Musikalisch bot der erste Festivaltag schon die ganze Bandbreite der Franui’schen Interessen. Den Auftakt lieferte ein literarisch-musikalisches Zusammenspiel mit Tobias Moretti, der sich mit Krücken und geschientem Bein auf die Bühne schwang, um Passendes u.a. von Eichendorff, Heine oder Rückert zu rezitieren: “Ich wandre bergauf, bergab…” Das erste Mal arbeitete die Osttiroler Musikgruppe dabei mit dem bekannten Tiroler Schauspieler zusammen.

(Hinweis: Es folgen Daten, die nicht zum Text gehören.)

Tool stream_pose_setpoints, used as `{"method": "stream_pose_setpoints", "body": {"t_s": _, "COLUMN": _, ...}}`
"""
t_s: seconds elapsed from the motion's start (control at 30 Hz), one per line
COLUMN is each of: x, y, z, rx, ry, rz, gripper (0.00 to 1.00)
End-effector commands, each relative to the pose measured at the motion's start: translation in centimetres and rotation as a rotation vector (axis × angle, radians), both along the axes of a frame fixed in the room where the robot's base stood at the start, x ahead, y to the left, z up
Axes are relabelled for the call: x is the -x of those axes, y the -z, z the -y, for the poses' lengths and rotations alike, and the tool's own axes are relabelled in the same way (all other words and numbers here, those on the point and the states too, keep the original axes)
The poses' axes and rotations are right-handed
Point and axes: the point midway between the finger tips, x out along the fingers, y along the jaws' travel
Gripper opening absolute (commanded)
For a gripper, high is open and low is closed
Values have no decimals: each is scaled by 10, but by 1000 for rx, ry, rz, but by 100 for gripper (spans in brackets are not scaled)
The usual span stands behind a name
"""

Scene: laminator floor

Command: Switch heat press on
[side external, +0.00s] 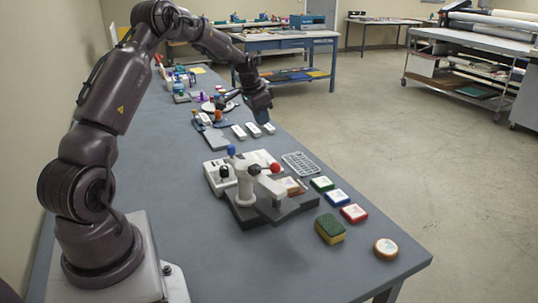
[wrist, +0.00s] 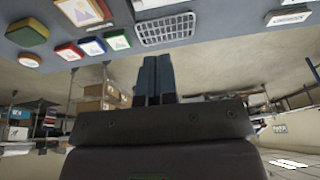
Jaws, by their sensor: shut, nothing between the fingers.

Eineinhalb Jahrzehnte dauert hingegen bereits die Zusammenarbeit mit Kunstpfeifer, Regisseur und Puppenspieler Nikolaus Habjan. Vor wenigen Tagen erst begeisterten sie gemeinsam mit Bassbariton Florian Boesch (er bestreitet das Finale des letzten Festivaltages) mit einer hörens- und sehenswerte Version von Schuberts “Die schöne Müllerin” von Franz Schubert in Berlin, Hamburg und Bregenz, auf der Alm boten sie böse Lieder von Georg Kreisler, vorgetragen von Habjans zickiger Puppen-Diva Lady Bug, die sich über das tiefe Niveau auf der hohen Alm beklagte und kritisch anmerkte: “In meinem Vertrag steht ganz ausdrücklich: kein Alpenwind!”

Diesen Gefallen konnte man ihr am Donnerstagnachmittag (die Konzerte müssen bis 20 Uhr beendet sein, um dem Publikum einen Abstieg noch bei Tageslicht zu ermöglichen) nicht machen. Doch stürmisch war am ersten Festivaltag nur der Applaus – etwa im mittleren der drei gespielten Sets, das neben Mabo und Summer auch die vier Finnen von Sväng gemeinsam auf die Bühne brachte. Die Mundharmonika-Virtuosen spielten als Geburtstagsständchen für Franui u.a. einen Begräbnismarsch, der in Finnland angeblich zum traurigsten Lied der finnischen Musikgeschichte gewählt wurde. Deutlich dem Leben zugewandter dagegen Anna Mabo, die gemeinsam mit dem Cellisten Clemens Sainitzer mit “Hallo” und “Pyrenäentourist” auch zwei Songs spielte, die auf ihrer dritten CD enthalten sind, die sie am 27. August im Wiener Theater am Spittelberg präsentieren wird. Deren Titel könnte getrost als Resümee des ersten Festivaltags auf der Unterstalleralm verwendet werden: “Danke, gut!”

Für den heutigen zweiten Festivaltag sind u.a. das Fauré Quartett, die niederländische Cellistin Harriet Krijgh, der Schweizer Stimmkünstler Christian Zehnder und Die Strottern aufgeboten.